[Rows about robot tasks]
=======
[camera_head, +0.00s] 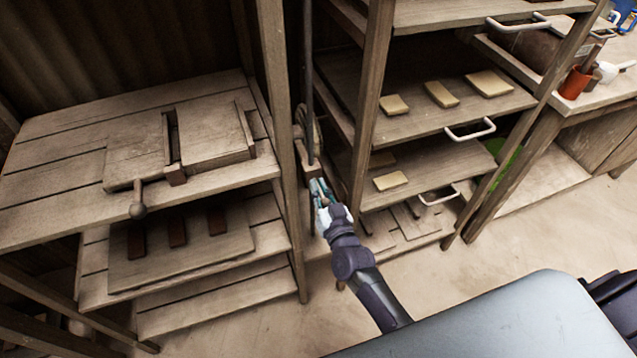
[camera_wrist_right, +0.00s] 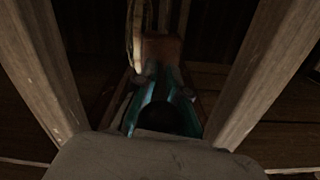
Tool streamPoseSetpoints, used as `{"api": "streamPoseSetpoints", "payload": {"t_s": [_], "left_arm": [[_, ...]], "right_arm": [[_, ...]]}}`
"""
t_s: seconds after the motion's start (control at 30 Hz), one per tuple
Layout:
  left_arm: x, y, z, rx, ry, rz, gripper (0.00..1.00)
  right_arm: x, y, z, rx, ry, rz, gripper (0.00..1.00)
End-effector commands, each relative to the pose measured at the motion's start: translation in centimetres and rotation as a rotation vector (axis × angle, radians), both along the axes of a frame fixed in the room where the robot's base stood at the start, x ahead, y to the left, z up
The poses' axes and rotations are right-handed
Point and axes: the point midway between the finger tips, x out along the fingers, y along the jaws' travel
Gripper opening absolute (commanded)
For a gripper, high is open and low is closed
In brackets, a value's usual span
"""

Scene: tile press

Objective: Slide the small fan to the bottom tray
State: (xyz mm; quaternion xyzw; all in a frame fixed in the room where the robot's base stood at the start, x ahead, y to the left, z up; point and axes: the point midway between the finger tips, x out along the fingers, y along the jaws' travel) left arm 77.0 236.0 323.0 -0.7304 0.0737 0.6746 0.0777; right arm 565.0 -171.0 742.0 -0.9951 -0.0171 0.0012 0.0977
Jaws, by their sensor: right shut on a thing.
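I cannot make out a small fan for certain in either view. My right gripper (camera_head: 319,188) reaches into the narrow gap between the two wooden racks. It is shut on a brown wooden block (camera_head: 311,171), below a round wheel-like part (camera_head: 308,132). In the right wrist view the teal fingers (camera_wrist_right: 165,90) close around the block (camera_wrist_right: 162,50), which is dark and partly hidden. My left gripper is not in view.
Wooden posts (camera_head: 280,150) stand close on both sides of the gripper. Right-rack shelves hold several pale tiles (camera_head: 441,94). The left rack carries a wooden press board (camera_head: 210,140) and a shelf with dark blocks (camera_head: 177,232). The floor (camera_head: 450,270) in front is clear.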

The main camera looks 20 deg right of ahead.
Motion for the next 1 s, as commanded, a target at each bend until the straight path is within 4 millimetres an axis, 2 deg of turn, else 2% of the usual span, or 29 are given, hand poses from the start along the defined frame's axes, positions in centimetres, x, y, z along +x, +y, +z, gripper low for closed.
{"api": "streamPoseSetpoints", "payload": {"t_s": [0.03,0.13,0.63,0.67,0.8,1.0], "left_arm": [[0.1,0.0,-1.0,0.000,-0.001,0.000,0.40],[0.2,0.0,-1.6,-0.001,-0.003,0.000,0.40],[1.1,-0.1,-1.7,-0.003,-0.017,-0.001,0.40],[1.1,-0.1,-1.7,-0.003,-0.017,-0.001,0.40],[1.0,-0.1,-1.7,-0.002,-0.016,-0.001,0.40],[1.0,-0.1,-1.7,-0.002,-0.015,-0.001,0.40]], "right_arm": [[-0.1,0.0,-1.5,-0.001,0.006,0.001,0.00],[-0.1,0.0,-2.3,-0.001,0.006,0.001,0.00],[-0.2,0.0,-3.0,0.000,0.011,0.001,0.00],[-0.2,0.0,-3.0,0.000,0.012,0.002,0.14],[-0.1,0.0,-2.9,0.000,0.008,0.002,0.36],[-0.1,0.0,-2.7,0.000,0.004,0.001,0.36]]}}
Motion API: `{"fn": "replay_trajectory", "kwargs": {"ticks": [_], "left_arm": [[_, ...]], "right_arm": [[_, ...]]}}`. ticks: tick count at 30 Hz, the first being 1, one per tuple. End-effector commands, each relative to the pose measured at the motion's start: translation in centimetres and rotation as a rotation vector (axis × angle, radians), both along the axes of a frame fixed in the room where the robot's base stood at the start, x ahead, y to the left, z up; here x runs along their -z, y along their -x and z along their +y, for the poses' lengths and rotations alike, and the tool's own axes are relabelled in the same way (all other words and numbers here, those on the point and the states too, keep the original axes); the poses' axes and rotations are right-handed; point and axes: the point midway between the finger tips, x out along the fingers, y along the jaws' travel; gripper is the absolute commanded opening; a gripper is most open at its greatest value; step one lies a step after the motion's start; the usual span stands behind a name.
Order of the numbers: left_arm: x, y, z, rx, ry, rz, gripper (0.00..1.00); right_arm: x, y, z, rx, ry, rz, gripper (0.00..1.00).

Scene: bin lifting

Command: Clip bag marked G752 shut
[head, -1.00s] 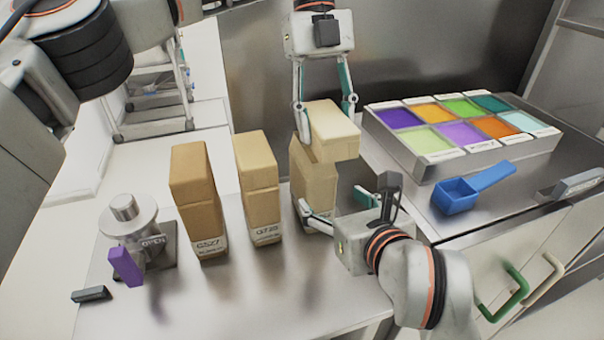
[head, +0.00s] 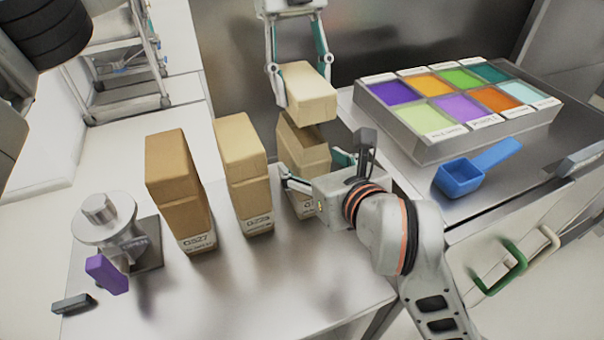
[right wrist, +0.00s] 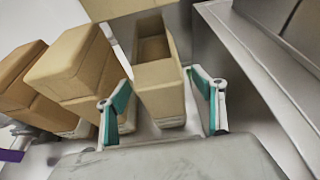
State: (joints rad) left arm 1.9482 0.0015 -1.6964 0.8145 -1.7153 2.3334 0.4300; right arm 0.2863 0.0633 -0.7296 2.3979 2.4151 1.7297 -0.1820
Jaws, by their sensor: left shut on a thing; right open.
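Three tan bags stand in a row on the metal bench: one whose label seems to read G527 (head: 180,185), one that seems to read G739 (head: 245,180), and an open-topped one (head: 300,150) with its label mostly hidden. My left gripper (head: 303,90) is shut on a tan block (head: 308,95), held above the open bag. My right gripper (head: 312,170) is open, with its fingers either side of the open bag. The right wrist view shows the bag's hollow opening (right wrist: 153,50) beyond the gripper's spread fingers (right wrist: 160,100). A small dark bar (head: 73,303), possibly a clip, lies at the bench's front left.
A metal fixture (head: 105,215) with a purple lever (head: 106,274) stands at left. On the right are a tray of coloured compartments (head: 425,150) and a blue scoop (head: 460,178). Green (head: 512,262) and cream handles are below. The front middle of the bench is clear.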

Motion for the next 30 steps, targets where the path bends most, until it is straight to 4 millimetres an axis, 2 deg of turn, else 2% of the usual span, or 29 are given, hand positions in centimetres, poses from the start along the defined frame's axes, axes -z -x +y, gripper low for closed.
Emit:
=======
→ **What the task asks**: From the line with "For a gripper, high is open and low is closed" through the line with "State: (xyz mm;", set down every line exactly and nothing besides.

→ **Solution**:
For a gripper, high is open and low is closed
In brackets, a value's usual span
"""

Scene: tile press

Objective: Slide the small fan to the bottom tray
State: (xyz mm; quaternion xyzw; all in a frame fixed in the room where the robot's base stood at the start, x ahead, y to the left, z up; point and axes: the point midway between the finger tips, x out along the fingers, y along the jaws' travel) left arm 77.0 236.0 323.0 -0.7304 0.0737 0.6746 0.0777; right arm 565.0 -171.0 742.0 -0.9951 -0.0171 0.0012 0.0977

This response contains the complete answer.